> [Task statement]
Each line from the one containing "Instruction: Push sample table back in" through the one containing "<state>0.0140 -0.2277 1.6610" must be echoed exactly, endpoints included, and every other line omitted.

> [Data for this task]
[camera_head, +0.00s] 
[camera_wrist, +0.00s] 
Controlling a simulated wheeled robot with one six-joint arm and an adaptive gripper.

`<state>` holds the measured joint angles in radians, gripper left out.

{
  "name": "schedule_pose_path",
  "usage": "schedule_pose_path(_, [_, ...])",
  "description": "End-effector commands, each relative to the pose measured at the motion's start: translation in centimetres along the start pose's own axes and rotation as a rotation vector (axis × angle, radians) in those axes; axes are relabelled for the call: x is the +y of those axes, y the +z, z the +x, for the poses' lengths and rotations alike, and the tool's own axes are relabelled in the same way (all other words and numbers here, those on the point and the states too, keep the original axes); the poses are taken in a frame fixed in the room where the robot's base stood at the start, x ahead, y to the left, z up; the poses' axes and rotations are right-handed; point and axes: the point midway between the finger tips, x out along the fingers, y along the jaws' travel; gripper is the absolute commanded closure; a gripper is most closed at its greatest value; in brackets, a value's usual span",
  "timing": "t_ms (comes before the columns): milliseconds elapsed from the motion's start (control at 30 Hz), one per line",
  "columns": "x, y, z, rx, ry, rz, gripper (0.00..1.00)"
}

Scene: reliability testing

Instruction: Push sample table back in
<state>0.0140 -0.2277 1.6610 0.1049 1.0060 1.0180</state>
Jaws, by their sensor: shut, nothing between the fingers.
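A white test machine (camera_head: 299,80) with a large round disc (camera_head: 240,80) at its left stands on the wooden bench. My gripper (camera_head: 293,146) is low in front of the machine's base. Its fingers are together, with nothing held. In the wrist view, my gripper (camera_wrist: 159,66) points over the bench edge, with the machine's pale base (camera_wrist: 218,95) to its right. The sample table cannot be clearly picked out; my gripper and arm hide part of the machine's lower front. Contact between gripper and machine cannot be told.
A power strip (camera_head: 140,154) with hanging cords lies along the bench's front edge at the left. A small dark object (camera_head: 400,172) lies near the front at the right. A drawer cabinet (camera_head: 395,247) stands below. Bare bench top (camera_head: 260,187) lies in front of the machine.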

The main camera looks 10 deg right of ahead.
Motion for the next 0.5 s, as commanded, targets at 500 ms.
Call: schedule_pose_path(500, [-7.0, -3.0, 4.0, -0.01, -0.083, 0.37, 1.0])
...
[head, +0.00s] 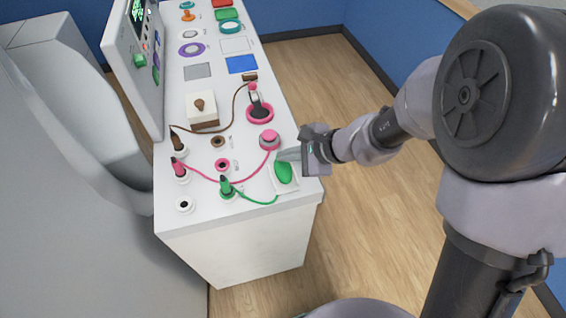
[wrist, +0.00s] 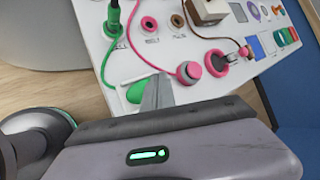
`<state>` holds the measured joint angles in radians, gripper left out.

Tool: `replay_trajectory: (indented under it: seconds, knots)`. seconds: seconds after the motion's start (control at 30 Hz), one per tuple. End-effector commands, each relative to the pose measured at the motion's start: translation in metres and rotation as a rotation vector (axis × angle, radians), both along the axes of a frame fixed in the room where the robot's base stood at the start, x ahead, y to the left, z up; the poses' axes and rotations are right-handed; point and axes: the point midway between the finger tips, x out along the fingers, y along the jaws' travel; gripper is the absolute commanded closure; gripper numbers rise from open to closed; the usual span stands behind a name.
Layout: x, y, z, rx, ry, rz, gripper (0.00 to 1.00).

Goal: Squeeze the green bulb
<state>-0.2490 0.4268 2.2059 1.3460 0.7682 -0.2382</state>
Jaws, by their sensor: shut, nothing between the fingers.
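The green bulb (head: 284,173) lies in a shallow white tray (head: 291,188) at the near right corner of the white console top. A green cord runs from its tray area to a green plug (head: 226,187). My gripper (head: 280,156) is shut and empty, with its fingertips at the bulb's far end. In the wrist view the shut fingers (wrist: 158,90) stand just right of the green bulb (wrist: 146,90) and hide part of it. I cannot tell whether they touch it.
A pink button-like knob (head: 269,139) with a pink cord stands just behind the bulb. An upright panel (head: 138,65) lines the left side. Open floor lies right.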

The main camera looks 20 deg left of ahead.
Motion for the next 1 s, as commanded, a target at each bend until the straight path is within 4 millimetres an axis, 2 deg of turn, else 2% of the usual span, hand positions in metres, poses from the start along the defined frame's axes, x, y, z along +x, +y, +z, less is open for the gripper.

> [Solution to this task]
Instruction: Push sample table back in
<state>0.0140 -0.2277 1.6610 0.1049 1.0060 1.0180</state>

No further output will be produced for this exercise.